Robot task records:
* START *

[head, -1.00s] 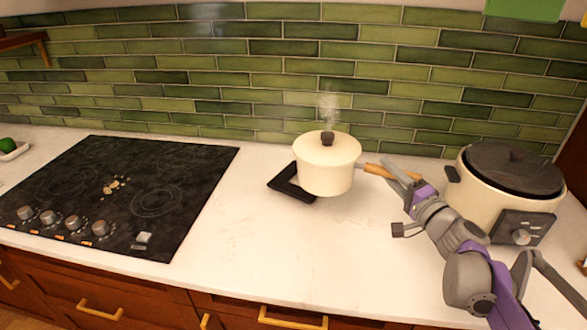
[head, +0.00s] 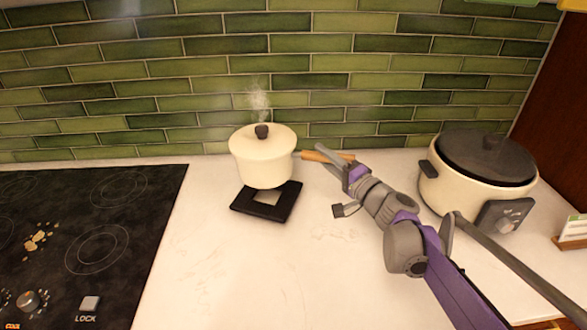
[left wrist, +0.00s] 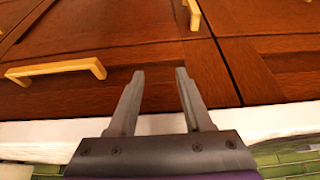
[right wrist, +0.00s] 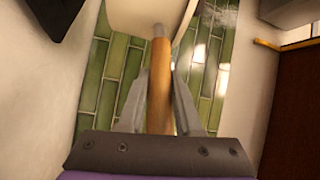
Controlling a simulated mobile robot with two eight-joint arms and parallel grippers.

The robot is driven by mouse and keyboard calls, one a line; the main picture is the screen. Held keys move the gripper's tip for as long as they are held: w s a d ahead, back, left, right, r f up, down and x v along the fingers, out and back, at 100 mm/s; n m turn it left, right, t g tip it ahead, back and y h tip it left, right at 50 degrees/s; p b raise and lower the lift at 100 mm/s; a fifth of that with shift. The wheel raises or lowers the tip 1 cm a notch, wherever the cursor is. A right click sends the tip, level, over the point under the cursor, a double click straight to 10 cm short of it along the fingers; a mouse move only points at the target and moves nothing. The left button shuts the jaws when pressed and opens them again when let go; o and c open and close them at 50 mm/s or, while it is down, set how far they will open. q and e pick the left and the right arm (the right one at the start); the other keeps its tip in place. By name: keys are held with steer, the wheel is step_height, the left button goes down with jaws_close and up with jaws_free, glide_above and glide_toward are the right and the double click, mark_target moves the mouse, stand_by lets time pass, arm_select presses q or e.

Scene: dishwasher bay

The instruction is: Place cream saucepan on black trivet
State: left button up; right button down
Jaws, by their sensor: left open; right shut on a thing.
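The cream saucepan (head: 262,160) is upright with its dark-knobbed lid on and steam above it. In the head view it overlaps the back part of the black trivet (head: 247,205), whose front stays visible. It looks raised, but I cannot tell its exact height. My right gripper (head: 325,156) is shut on the saucepan's wooden handle, which runs between its fingers in the right wrist view (right wrist: 160,85). There the trivet (right wrist: 52,15) shows at the top left, apart from the pan. My left gripper (left wrist: 160,72) is open and empty, facing wooden cabinet fronts; it is outside the head view.
A black cooktop (head: 95,225) with food bits lies to the left. A cream slow cooker (head: 475,180) with a dark lid stands right of my right arm. Green tiled wall (head: 330,70) rises behind. The white counter (head: 215,270) in front of the trivet is clear.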

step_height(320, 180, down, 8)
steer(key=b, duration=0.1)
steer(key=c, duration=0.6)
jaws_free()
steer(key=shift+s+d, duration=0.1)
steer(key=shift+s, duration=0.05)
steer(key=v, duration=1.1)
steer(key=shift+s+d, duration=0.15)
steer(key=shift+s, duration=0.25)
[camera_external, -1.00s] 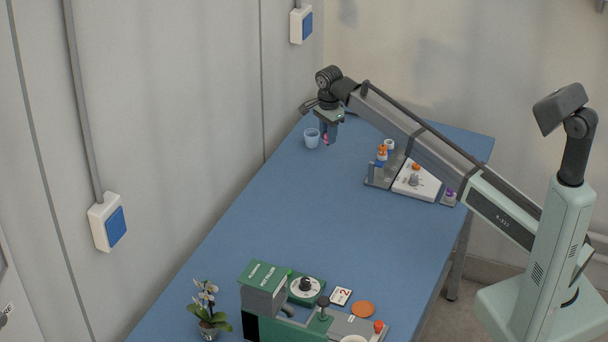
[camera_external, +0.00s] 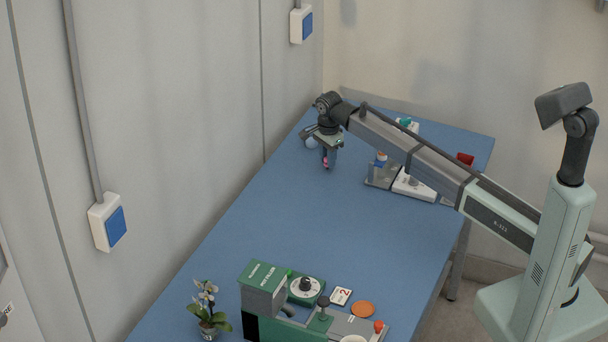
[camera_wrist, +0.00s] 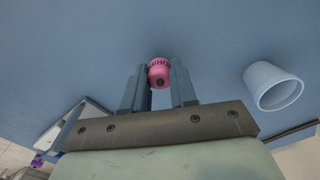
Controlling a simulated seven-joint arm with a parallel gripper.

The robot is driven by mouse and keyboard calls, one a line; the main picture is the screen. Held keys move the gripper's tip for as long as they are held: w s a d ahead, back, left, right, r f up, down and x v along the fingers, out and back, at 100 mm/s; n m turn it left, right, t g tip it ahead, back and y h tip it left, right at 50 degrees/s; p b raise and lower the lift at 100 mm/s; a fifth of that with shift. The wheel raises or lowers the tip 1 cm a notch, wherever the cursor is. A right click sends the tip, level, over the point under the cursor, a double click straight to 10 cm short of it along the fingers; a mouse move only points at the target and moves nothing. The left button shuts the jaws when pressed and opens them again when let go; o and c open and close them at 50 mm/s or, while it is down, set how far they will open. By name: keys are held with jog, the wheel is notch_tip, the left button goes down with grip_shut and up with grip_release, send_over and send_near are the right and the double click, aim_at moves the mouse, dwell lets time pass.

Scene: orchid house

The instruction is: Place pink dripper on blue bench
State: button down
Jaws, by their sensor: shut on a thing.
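The pink dripper (camera_wrist: 159,72) is held between the two fingers of my gripper (camera_wrist: 160,88) in the wrist view. Its ribbed pink body and dark centre show there. In the external view the dripper (camera_external: 326,163) is a small pink patch at the fingertips of my gripper (camera_external: 328,165). My gripper is shut on it and points down over the far part of the blue bench (camera_external: 300,210). Whether the dripper touches the bench is hard to tell.
A pale blue cup (camera_wrist: 274,86) stands right of my gripper in the wrist view. A grey rack (camera_external: 377,180) and white board (camera_external: 413,188) are partly behind my arm. A green machine (camera_external: 265,290) and potted orchid (camera_external: 207,310) stand near. The bench middle is clear.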

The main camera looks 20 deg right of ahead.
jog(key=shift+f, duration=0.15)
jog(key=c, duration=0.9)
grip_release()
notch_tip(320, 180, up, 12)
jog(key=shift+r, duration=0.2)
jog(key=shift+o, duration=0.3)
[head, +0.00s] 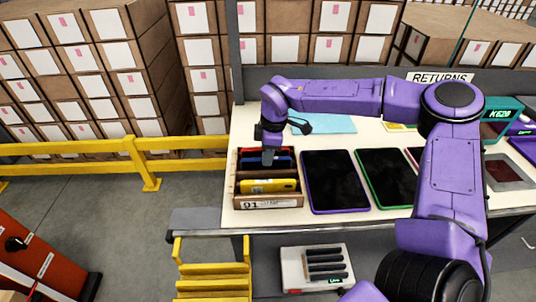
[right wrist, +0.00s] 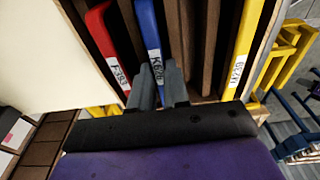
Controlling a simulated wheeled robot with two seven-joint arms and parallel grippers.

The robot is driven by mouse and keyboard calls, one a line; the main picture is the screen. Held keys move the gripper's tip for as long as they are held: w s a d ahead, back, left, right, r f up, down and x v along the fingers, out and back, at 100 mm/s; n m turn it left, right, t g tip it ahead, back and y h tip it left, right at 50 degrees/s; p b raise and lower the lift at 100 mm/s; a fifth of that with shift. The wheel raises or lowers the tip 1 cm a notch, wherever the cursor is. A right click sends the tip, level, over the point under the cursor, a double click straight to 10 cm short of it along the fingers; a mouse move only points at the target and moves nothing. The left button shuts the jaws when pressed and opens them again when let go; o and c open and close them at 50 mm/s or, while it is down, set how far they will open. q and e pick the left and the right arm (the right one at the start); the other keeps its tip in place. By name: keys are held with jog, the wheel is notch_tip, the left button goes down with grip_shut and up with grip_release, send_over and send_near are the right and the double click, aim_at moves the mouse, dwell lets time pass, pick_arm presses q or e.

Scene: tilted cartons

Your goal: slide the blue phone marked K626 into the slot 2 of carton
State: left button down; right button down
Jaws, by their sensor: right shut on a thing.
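The carton (head: 268,203) marked 91 stands on the table's left end. In the right wrist view, the blue phone (right wrist: 148,28) has a white label that reads about K626. It stands among the carton's brown dividers, beside a red phone (right wrist: 103,40). My right gripper (right wrist: 160,88) is shut on the blue phone's near edge. In the head view, my right gripper (head: 269,157) is over the back of the carton and hides part of the blue phone (head: 284,159). How deep the phone sits is hard to tell. My left gripper is out of view.
A yellow phone (head: 262,186) stands in the carton's front slot, with empty slots behind it. Purple-edged (head: 335,181) and green-edged (head: 384,177) tablets lie to the right. A light blue sheet (head: 335,123) lies behind. A yellow rail (head: 80,143) is left of the table.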

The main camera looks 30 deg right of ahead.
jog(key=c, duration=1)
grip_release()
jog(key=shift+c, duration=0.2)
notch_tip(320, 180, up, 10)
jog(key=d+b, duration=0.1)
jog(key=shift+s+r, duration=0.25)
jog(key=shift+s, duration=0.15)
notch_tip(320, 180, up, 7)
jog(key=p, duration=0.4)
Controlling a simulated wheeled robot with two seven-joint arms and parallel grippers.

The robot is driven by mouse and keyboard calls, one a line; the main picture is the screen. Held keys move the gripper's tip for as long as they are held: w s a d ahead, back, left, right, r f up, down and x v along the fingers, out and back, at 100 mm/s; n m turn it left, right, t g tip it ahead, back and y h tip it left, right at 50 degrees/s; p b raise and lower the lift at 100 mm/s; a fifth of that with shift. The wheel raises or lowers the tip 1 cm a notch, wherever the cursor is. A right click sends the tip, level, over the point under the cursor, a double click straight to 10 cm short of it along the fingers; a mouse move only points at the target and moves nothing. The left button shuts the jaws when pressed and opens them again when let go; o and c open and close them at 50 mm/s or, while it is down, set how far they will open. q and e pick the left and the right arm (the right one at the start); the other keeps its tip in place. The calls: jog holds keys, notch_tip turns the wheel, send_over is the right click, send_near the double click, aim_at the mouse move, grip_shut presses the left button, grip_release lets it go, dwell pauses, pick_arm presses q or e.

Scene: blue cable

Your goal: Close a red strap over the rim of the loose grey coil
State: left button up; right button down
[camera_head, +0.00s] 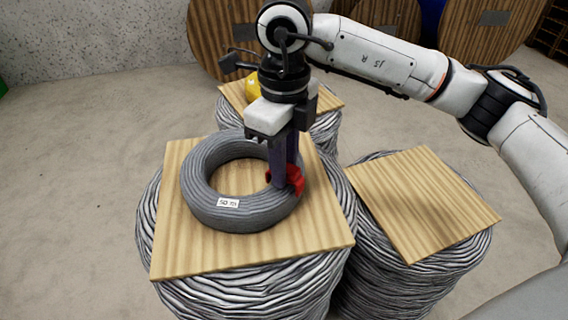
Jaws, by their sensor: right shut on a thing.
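The loose grey coil (205,200) lies flat on a square wooden board (185,258), with a small white label on its near side. A red strap (296,181) is at the coil's right rim. My right gripper (285,182) reaches down from above at that rim, its fingers shut on the red strap. The fingers hide part of the strap and rim, so I cannot tell whether the strap is fully around the coil. My left gripper is not in view.
The board rests on a large stack of grey cable (250,292). A bare board (425,200) tops another stack at right. Behind, a third board (325,100) carries a yellow object (253,88). Large wooden reels (487,30) stand at the back. Open floor lies left.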

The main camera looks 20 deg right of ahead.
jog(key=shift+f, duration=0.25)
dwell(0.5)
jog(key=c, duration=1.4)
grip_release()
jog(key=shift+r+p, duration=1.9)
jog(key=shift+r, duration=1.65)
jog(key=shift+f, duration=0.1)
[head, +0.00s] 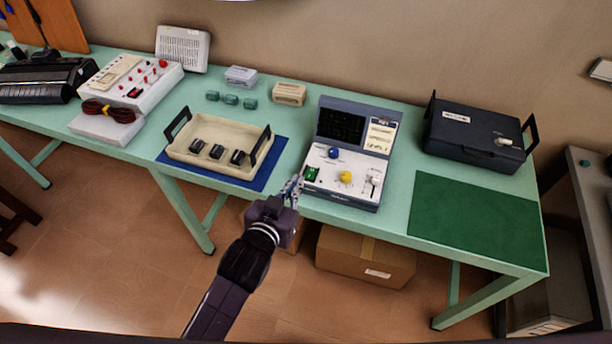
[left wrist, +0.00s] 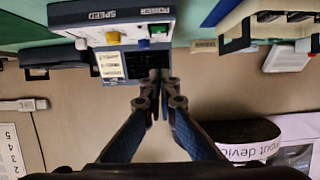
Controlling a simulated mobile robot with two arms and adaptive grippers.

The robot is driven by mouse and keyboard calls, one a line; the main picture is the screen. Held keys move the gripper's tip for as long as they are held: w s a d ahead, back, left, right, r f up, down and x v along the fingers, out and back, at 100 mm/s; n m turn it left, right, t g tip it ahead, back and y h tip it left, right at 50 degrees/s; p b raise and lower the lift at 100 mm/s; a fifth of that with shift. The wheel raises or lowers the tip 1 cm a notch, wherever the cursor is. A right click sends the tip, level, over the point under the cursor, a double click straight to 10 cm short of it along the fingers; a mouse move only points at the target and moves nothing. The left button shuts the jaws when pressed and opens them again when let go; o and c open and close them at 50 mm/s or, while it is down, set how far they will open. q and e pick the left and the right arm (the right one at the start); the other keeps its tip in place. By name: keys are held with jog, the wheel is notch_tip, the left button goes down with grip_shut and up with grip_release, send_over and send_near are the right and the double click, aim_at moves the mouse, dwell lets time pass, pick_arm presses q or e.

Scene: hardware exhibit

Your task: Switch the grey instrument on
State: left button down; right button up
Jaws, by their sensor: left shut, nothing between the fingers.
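The grey instrument (head: 325,191) stands on the green bench with a dark screen and a white sloped front panel. Its green switch (head: 311,174) is at the panel's left, with a blue knob (head: 333,153), a yellow knob (head: 346,177) and a lever to the right. My left gripper (head: 296,183) is shut and empty, just left of the green switch. In the left wrist view, which is upside down, the fingertips (left wrist: 158,78) point towards the instrument, and the green switch (left wrist: 158,31) shows under a "POWER" label. I cannot tell whether they touch. My right gripper is not in view.
A beige tray (head: 215,166) with several black parts lies on a blue mat close to my left gripper. A dark case (head: 470,137) and a green mat (head: 475,225) are at the right. A white device with red knobs (head: 130,80) stands at the left.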

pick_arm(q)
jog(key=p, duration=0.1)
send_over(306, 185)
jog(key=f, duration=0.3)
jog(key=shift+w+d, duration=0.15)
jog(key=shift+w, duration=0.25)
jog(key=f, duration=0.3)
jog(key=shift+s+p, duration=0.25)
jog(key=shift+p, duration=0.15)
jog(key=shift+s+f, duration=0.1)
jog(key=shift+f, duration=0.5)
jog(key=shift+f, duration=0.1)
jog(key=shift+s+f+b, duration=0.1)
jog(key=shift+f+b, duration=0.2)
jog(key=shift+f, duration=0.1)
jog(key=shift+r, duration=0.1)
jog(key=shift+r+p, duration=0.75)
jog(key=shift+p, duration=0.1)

* END *

### Exercise brief
Extract every line above that contains the word "mobile".

### Response to this exercise
Controlling a simulated mobile robot with two eight-joint arms and parallel grippers.
Controlling a simulated mobile robot with two arms and adaptive grippers.

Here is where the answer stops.